Unless Mormons do the same, then what you have is not scientific evidence or theory, but an echo chamber for people who are already convinced of the same conclusions by virtue of sharing the same religious faith. That is almost the exact opposite of science on every level, because the claims are usually not falsifiable, not subject to peer review, and so on.

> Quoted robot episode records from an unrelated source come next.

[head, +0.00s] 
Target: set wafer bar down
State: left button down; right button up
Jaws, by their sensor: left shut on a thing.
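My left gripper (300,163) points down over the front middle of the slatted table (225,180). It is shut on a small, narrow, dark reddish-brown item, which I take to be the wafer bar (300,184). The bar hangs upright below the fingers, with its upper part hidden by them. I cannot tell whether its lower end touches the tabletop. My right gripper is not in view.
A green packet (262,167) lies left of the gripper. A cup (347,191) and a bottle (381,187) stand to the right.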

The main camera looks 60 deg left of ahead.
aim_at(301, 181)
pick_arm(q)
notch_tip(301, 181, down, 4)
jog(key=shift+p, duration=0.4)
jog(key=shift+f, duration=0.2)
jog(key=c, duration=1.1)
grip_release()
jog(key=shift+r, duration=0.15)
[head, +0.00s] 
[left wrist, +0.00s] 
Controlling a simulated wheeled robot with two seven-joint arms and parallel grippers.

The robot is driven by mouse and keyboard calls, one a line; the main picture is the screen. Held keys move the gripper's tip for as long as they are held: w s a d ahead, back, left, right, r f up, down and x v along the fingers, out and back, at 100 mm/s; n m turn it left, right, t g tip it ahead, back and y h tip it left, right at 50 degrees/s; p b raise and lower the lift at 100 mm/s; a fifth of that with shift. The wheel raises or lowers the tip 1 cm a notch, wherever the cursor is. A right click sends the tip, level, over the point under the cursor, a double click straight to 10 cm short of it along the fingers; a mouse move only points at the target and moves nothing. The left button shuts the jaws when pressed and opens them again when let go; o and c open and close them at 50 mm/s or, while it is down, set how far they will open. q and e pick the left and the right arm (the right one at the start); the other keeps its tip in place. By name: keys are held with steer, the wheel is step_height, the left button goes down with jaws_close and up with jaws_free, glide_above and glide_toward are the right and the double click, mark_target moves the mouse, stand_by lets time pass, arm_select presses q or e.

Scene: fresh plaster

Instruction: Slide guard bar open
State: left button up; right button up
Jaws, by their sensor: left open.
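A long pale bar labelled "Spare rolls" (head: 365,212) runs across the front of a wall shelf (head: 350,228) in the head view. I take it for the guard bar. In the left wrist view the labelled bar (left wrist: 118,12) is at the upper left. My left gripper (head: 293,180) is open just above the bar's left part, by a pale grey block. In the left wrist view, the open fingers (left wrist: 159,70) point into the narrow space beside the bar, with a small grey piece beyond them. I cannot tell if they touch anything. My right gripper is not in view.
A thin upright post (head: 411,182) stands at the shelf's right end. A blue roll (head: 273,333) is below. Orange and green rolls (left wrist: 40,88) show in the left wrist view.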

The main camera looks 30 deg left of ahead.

As a person of faith evaluating faith-based claims, I must also reject your premise that if the BOM narrative is scientifically proven, then we will know that Jesus is the Christ, and Joseph Smith a true prophet. First and most obviously, no Christian anywhere in any age needs to believe or even know about the BOM to know that Jesus is the Christ. Mormonism is the late-comer on the scene, and despite how it sees itself as the restoration of true Christianity in a world full of apostasy, it is not able to escape the fact that a plurality of the world's churches existed long before it did, and hence have no use for it. (It reminds me of the oft repeated story, found in many Coptic books, of the bishop of Asyut in the 1860s who responded to calls to conversion by recently arrived Presbyterian missionaries in Egypt by asking them rhetorically "We have been living with Christ for almost 2000 years; how long have your people been living with Him?") Secondly, scientific validation does not play a part in the confirmation of Jesus' messiahship. There isn't really even anything to add to that. That's just not part of it, because that is purely a faith claim. There is no scientific test for messiahship.